MICO hosts 6th special education conference
MAJOR issues of concern affecting children with special needs in education were focal points of The Mico University College College Child Assessment and Research (CARE) Centre’s sixth Biennial Special Education Conference at the Jamaica Conference Centre on Thursday and Friday last week.
Under the theme, “Empowering Teachers: Taking Action to Deliver Quality Education”, the conference focused on five broad areas: reading difficulties, mathematics difficulties, gender-based learning, behaviour management, and quality education from quality teachers.
Conference chair and quality assurance manager at Mico CARE Allison McGraham said that the conference is a part of the CARE centre’s intervention strategies to help make the educational landscape better for children with special needs, following assessments that they do in the schools.

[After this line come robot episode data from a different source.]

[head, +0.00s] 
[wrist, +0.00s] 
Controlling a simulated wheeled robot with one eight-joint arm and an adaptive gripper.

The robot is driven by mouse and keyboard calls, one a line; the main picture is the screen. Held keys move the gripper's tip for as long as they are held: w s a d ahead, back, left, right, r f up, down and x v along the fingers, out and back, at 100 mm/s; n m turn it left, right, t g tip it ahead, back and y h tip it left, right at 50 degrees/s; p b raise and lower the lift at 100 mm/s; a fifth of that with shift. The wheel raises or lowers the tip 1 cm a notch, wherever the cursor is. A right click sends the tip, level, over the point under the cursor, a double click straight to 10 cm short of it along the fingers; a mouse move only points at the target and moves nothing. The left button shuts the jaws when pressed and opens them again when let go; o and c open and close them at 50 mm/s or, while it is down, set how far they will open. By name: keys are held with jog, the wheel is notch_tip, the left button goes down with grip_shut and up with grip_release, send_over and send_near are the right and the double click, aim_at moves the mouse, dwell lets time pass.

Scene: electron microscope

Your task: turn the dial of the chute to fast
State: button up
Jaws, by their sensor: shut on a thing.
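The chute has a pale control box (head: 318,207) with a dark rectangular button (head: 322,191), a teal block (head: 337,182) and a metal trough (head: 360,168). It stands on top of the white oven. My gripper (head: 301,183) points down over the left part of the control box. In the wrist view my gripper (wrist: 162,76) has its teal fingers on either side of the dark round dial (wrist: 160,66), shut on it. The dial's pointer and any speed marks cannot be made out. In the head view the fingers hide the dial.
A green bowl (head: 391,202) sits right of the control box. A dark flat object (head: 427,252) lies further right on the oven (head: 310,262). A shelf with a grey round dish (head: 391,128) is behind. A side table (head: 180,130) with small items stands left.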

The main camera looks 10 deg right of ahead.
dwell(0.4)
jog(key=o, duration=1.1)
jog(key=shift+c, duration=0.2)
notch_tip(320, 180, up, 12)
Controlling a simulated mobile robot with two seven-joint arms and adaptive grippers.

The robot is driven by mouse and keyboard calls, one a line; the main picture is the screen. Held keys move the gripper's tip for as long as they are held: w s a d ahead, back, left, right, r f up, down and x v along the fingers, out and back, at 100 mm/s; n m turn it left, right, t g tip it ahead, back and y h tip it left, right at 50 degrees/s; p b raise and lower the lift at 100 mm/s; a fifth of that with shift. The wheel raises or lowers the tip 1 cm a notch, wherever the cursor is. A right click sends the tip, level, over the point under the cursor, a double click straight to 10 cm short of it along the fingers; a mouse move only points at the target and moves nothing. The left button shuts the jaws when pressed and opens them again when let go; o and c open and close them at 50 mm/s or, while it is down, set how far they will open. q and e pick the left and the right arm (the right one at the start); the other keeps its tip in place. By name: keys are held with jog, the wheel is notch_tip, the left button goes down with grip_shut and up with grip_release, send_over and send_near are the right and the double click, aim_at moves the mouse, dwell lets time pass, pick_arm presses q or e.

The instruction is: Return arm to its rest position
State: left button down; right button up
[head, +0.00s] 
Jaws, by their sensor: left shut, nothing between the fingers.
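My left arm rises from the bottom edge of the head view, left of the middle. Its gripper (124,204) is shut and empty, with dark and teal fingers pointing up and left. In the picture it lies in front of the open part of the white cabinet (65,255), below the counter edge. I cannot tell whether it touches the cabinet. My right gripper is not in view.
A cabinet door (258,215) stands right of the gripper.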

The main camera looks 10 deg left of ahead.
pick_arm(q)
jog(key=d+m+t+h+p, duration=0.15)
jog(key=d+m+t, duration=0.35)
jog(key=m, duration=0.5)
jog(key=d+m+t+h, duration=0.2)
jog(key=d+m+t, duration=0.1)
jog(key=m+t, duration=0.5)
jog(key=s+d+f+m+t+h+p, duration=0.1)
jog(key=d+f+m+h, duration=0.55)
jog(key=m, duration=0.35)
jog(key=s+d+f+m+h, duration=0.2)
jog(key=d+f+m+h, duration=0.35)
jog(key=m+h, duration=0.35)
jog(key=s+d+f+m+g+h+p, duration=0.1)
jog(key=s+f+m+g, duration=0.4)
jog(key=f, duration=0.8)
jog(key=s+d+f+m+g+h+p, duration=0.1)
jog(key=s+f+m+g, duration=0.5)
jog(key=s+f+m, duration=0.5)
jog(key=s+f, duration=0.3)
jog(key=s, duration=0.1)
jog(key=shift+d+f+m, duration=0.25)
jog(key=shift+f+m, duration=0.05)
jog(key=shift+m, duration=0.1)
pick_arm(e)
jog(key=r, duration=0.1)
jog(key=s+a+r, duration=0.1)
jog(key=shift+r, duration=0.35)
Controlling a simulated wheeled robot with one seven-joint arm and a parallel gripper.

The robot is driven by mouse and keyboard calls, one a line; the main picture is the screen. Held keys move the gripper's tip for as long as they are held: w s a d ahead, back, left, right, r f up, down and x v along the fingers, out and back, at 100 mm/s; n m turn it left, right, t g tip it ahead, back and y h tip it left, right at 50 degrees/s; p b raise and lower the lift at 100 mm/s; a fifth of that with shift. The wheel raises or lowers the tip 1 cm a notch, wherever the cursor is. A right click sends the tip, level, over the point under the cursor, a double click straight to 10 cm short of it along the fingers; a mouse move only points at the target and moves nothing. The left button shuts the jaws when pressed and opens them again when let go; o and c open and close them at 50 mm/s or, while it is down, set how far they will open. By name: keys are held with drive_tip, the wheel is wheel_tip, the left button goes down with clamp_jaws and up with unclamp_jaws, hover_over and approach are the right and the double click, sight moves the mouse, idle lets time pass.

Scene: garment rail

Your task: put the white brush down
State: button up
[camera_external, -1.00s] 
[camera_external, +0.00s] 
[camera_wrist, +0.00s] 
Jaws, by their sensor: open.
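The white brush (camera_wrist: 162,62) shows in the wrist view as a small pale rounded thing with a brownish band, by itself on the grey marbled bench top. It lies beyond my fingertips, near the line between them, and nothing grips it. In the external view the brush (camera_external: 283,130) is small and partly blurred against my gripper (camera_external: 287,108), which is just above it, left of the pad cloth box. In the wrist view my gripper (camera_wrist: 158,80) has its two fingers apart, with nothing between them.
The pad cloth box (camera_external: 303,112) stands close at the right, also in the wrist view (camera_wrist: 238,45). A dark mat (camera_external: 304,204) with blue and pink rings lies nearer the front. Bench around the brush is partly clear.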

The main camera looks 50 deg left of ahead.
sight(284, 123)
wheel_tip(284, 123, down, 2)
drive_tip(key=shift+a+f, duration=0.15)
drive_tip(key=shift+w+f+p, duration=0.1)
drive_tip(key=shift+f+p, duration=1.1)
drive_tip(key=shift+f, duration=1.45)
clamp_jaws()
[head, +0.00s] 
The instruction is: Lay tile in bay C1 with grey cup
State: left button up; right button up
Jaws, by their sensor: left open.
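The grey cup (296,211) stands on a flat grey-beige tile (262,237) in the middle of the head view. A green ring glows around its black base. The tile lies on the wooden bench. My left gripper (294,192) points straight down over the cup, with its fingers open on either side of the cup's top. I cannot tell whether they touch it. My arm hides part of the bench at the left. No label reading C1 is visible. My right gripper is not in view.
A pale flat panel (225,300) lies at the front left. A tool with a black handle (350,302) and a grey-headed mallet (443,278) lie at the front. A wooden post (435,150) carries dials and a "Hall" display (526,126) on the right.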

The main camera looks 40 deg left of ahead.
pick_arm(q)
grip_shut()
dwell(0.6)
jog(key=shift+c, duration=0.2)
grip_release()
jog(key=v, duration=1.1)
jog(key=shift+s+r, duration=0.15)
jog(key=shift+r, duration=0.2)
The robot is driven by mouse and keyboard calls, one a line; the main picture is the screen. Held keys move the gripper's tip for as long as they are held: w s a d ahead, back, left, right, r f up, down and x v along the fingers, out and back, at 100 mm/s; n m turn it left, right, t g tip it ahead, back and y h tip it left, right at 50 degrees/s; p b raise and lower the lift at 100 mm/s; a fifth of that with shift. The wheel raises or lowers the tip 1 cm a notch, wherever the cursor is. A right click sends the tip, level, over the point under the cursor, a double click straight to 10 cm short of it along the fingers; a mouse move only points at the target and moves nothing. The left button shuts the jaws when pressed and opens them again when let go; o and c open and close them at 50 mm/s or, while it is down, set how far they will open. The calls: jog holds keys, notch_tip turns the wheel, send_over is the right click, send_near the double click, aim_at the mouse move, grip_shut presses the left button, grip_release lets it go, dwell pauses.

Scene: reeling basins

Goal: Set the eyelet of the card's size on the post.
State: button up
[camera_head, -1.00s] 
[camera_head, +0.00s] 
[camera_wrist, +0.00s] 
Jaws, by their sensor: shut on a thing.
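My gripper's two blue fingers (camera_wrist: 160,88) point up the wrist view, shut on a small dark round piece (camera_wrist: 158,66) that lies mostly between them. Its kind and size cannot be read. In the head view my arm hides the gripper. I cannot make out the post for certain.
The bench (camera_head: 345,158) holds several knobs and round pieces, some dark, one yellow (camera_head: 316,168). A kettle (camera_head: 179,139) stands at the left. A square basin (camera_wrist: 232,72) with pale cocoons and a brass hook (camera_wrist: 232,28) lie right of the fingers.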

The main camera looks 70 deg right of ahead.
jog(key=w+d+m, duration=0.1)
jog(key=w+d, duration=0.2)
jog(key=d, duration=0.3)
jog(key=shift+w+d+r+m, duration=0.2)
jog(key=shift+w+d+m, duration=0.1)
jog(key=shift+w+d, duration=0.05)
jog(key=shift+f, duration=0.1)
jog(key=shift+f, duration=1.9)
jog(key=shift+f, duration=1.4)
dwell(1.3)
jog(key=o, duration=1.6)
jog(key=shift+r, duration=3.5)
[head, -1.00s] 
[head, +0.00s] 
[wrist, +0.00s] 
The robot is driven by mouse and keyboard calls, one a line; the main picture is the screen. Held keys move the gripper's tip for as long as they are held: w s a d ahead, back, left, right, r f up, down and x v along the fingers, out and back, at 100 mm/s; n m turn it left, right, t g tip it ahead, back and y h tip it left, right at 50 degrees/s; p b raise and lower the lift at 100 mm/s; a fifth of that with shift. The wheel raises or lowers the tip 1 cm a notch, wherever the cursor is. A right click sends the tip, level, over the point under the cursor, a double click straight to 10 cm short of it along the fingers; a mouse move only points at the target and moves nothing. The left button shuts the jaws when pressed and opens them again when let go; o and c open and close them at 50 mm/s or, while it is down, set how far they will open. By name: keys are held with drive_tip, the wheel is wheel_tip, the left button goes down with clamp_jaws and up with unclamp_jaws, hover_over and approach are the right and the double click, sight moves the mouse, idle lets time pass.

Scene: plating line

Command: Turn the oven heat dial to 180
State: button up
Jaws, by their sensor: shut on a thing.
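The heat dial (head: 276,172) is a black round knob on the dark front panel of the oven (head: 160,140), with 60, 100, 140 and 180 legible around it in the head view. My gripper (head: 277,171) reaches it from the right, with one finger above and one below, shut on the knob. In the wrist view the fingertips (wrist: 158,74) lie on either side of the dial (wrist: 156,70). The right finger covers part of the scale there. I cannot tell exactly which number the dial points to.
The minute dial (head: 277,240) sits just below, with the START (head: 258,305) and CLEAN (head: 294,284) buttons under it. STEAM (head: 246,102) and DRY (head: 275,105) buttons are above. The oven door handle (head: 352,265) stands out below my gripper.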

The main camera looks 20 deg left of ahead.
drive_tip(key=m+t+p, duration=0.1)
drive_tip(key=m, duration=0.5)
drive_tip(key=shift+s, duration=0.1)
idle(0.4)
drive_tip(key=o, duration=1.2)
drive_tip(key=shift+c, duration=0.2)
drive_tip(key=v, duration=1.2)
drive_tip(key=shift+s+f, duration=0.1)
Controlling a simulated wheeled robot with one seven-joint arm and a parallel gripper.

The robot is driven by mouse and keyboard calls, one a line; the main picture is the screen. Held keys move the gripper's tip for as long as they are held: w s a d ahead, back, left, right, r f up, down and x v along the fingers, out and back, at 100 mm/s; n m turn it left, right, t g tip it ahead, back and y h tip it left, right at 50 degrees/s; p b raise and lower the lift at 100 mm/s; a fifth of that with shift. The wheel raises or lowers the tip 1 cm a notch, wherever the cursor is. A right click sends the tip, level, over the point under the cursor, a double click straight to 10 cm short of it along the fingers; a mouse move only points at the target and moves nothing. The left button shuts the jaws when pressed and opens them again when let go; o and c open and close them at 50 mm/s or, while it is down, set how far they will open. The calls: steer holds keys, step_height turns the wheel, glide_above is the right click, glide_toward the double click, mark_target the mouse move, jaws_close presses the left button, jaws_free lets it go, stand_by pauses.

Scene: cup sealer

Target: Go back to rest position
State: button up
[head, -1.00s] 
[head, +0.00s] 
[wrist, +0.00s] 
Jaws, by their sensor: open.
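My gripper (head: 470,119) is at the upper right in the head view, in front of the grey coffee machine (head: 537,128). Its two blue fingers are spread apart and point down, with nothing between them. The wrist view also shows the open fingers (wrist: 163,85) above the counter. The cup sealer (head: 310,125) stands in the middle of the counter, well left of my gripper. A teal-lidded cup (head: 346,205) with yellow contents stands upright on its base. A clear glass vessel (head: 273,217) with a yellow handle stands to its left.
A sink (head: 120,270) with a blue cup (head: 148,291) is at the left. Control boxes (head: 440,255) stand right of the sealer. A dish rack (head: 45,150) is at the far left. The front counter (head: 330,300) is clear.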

“It is our mandate to provide service of the highest quality to not only Jamaica but to the region and we do that through our assessments. We follow up the results that we find with workshops for the teachers and conferences such as this,” McGraham told the Jamaica Observer.
“The teachers colleges can’t do it on their own. There is no other organisation that is really going out there to assist the teachers who are already in the classroom in a very deliberate and intentional way. So we see that as a part of our responsibility, and so every two years we put on a major conference where we try to focus on the areas of weakness in our education system. And so we have stepped in as an educational institution,” she explained.
McGraham said that many of the referrals at The Mico CARE Centre come from the school system, and that is when they do their assessments.
“And out of those assessments, we have noticed certain things: the students who are referred to us are underperforming. They are functioning several years below their grade level. And the teachers who teach them are finding that they are not fully equipped to assess the children to help them perform at the level at which they can perform,” she said.
McGraham told Career & Education that the aim of the CARE centre’s work, and by extension, the conference, is that the children are helped.
“It is really about the children. The teachers are there [to] facilitate the process of children maximising their potential so they have to have the right skills and the understanding that is required to achieve those goals that is within them. A lot of the children really have it within them and they just need the help to get it out, and that is how Jamaica is going to move forward,” she noted.
“It is now incumbent on the teachers to go out and apply it. The have now been given many tools that they can use to make the education system better.”
Over the two days, the 321 teachers who participated heard presentations from Minister of Education Ruel Reid, Educational Psychologist and Lecturer at University of Virginia Abigail Norfleet-James, Commissioner of Jamaica Tertiary Education Commission Maxine Henry Wilson, Dr Howard McKnoff, and Director of Project Achieve and Mico Lecturer Carlyn Thompson.